— WRITTEN PROBLEM —
Repeat exactly the lines below from the line that contains "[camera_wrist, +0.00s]" to the last line, inclusive, without the pictures.

— SUPPLIED DATA —
================================

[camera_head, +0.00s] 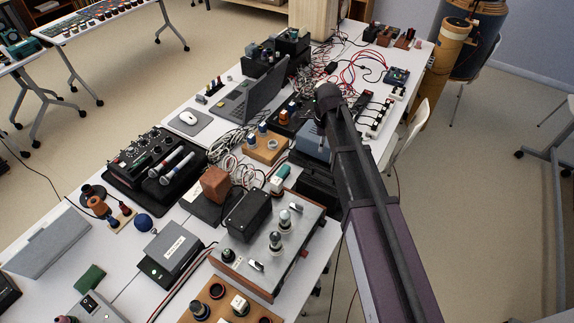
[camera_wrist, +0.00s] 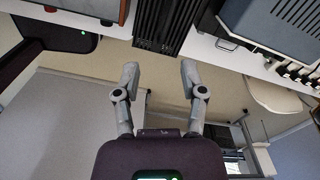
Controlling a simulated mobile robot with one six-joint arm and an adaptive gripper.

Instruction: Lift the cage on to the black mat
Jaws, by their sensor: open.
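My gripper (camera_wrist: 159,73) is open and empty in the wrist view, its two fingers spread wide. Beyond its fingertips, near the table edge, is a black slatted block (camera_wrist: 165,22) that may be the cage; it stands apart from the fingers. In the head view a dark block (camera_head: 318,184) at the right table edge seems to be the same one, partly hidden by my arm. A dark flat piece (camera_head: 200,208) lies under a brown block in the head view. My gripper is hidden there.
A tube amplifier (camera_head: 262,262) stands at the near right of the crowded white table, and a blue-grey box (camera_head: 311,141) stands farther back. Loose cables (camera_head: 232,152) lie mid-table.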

================================

— FINAL ANSWER —
[camera_wrist, +0.00s] 
Controlling a simulated mobile robot with one six-joint arm and an adaptive gripper.

Instruction: Lift the cage on to the black mat
Jaws, by their sensor: open.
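My gripper (camera_wrist: 159,73) is open and empty in the wrist view, its two fingers spread wide. Beyond its fingertips, near the table edge, is a black slatted block (camera_wrist: 165,22) that may be the cage; it stands apart from the fingers. In the head view a dark block (camera_head: 318,184) at the right table edge seems to be the same one, partly hidden by my arm. A dark flat piece (camera_head: 200,208) lies under a brown block in the head view. My gripper is hidden there.
A tube amplifier (camera_head: 262,262) stands at the near right of the crowded white table, and a blue-grey box (camera_head: 311,141) stands farther back. Loose cables (camera_head: 232,152) lie mid-table.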

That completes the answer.